It is so necessary to develop design tools able to foresee, in simple ways, the effective resisting mechanism and the associated resistance of the dissipative SRCW that cannot be treated as non-integral infill frames. Considering the scope of developing tools that aim at supporting the design phase of dissipative SRCW, it is straightforward that complex finite element model should be avoided.

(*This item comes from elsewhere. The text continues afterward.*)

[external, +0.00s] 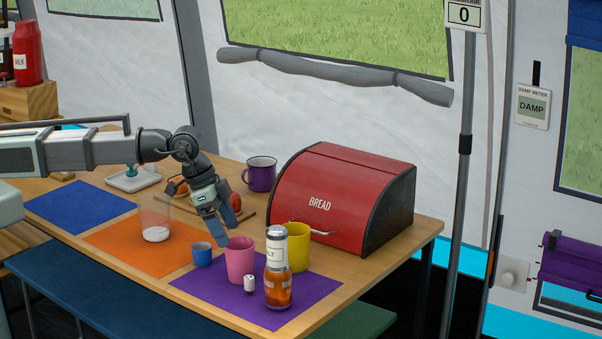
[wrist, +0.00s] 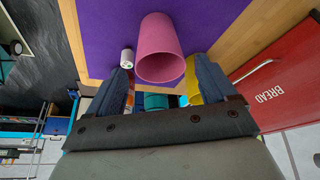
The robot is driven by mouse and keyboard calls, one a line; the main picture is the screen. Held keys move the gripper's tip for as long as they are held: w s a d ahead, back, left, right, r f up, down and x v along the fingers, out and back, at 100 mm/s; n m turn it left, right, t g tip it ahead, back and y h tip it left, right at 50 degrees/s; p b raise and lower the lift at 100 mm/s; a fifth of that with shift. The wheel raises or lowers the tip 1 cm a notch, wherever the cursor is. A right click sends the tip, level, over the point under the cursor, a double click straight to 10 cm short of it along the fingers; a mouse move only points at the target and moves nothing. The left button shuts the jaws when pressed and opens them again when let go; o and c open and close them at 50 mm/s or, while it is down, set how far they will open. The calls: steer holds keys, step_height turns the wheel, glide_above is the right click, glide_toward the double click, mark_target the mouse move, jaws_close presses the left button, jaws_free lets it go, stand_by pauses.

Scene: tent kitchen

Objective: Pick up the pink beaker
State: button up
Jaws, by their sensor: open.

The present paper illustrates and discusses the development of a component based mechanical model able to represent the monotonic behaviour of dissipative SRCWs. The related resisting mechanisms are so identified assessing the global resistance to horizontal actions by defining the mechanical behaviour of each single component. This model would be extremely useful for the design of the dissipative SRCW system through the conscious dimensioning of its main resisting mechanisms.

Indeed, while component based mechanical models are hardly used to represent the behavior of the whole building, they can be used in the pre-design phase to define the global mechanical characteristics of the dissipative SRCWs (e.g. initial stiffness and yielding force) to be included in an equivalent global model allowing the estimation of the forces acting on the structural elements. The component-based model can be then used to assess the local forces acting on the single components of the SRCWs, allowing their correct dimensioning and, eventually, the update of the global model.

To develop the component based mechanical model, firstly, numerical analyses are carried out adopting a 3D refined Finite Element (FE) model. These analyses, together with the experimental results described in (Dall’Asta et al. 2015 and Morelli et al. 2019), allow to identify the components needed for the development of the mechanical model. The behaviour of each component is then represented by force–displacement laws already present in the technical and scientific literature and, where necessary, calibrated on the base of the experimental and numerical results. The single components are then organized together in a global mechanical model; its validity is assessed comparing the global behavior, in terms of stiffness and resistance to the horizontal loads, with the results obtained experimentally and through the 3D refined finite element models. Figure 2 schematically resumes the methodology followed. For the development of the whole component based mechanical model a total of 11 different SRCWs configurations are considered, including the 2 experimentally tested in (Dall’Asta et al. 2015), the 6 numerically studied in (Morelli et al. 2019) and further 3 new configurations, covering therefore all the possible main shear studs distributions for the SRCW systems.

Fig. 2

Global methodology adopted for the development, calibration, and validation of the mechanical model

2 Review of the mechanical behaviour of dissipative SRCWs and identification of the resisting mechanisms

2.1 2.1 Review of the studies on of the dissipative SRCWs

The mechanical behaviour of dissipative SRCWs is strongly influenced by the disposition of the shear studs (Dall’Asta et al. 2017; Morelli et al. 2019). These studies analyzed numerically and experimentally two configurations of dissipative SRCW system, one representative of an integral infill frame and one of a non-integral infill frame, and 6 configurations representative of semi-integral frames only through numerical models. Figure 3 shows these 8 dissipative SRCW configurations.

Fig. 3

Dissipative SRCW’s configurations studied in the research of (Dall’Asta et al. 2015; Morelli et al. 2019)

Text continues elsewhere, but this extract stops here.